▸ Data shown:
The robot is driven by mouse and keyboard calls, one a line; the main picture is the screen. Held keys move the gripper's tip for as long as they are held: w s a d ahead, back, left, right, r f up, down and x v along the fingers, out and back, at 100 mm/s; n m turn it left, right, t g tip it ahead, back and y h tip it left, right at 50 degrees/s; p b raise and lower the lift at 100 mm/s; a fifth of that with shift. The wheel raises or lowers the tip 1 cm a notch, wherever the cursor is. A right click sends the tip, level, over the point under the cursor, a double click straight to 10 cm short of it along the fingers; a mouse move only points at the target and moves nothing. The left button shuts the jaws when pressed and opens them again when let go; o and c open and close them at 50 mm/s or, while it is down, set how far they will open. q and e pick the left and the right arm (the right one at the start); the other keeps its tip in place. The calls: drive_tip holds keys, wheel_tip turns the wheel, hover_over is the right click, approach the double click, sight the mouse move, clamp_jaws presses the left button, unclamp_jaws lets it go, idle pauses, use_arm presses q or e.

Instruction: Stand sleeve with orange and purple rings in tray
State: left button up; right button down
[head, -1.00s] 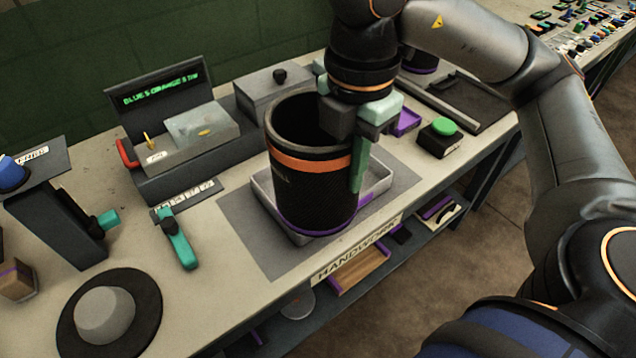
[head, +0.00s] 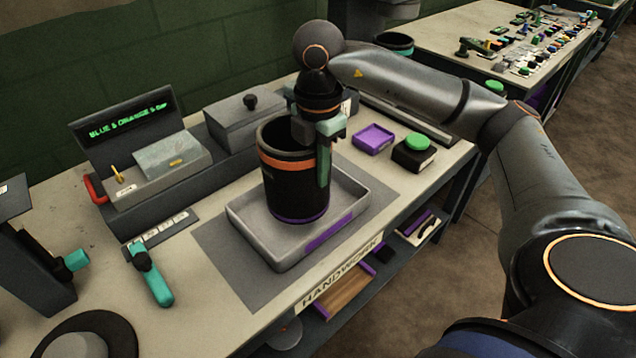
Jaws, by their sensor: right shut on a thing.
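The black sleeve (head: 290,190) has an orange ring near its top and a purple ring at its base. It is upright over the grey tray (head: 250,231), its lower end within the tray's rim. I cannot tell for sure whether its base touches the tray floor. My right gripper (head: 322,165) is shut on the sleeve's right wall, one green finger outside; the other finger is largely hidden. My left gripper is not in view.
A display console (head: 140,150) and a lidded grey box (head: 247,122) stand behind the tray. A purple dish (head: 373,139) and green button (head: 418,142) are to its right. A teal-handled tool (head: 152,280) lies to its left.

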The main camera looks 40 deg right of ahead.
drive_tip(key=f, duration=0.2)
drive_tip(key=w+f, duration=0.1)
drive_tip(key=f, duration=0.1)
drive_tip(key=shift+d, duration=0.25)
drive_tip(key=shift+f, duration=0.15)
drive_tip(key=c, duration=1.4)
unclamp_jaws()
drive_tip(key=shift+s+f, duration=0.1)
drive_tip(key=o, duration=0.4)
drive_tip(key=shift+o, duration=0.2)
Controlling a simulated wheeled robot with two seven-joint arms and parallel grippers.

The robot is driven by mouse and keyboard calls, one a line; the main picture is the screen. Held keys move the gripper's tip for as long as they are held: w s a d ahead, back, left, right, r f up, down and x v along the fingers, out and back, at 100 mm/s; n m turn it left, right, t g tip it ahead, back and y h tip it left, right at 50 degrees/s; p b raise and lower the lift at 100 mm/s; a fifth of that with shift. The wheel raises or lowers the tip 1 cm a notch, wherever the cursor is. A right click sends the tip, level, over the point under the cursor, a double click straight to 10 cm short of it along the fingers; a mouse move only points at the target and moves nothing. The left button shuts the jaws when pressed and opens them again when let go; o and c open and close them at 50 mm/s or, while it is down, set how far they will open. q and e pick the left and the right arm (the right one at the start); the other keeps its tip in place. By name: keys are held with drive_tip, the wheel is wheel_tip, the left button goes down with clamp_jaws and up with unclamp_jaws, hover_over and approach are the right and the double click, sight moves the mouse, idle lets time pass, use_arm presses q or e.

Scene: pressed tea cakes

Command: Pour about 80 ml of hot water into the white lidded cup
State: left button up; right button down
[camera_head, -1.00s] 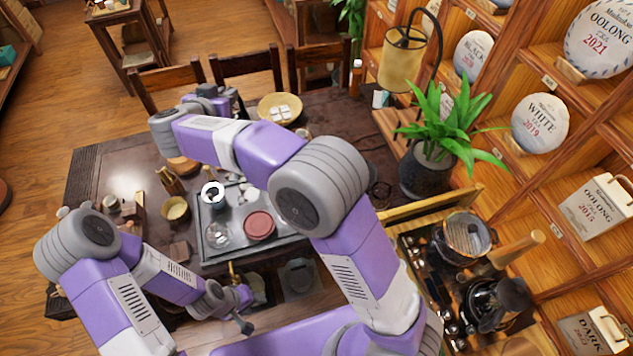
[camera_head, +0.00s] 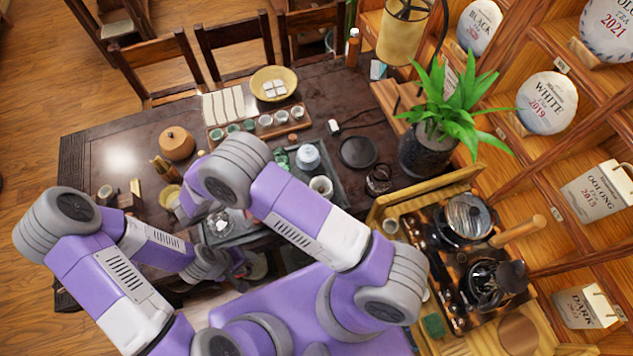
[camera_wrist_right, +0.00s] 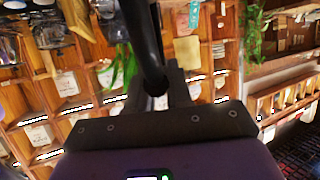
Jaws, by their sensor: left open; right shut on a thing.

▸ Task prompt: Write out exactly the lines from the one that has "Instruction: Stand sleeve" down to the one that has "Controlling a simulated", including both. Pictures stay out of the copy.

▸ Task output:
Instruction: Stand sleeve with orange and purple rings in tray
State: left button up; right button down
[head, -1.00s] 
[head, +0.00s] 
Jaws, by their sensor: right shut on a thing.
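The black sleeve (head: 290,190) has an orange ring near its top and a purple ring at its base. It is upright over the grey tray (head: 250,231), its lower end within the tray's rim. I cannot tell for sure whether its base touches the tray floor. My right gripper (head: 322,165) is shut on the sleeve's right wall, one green finger outside; the other finger is largely hidden. My left gripper is not in view.
A display console (head: 140,150) and a lidded grey box (head: 247,122) stand behind the tray. A purple dish (head: 373,139) and green button (head: 418,142) are to its right. A teal-handled tool (head: 152,280) lies to its left.

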The main camera looks 40 deg right of ahead.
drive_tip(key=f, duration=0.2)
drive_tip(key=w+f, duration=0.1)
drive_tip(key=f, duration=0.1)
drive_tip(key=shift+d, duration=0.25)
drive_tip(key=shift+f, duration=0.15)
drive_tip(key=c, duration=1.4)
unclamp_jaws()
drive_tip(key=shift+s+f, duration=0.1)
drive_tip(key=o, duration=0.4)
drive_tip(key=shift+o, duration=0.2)
Controlling a simulated wheeled robot with two seven-joint arms and parallel grippers.

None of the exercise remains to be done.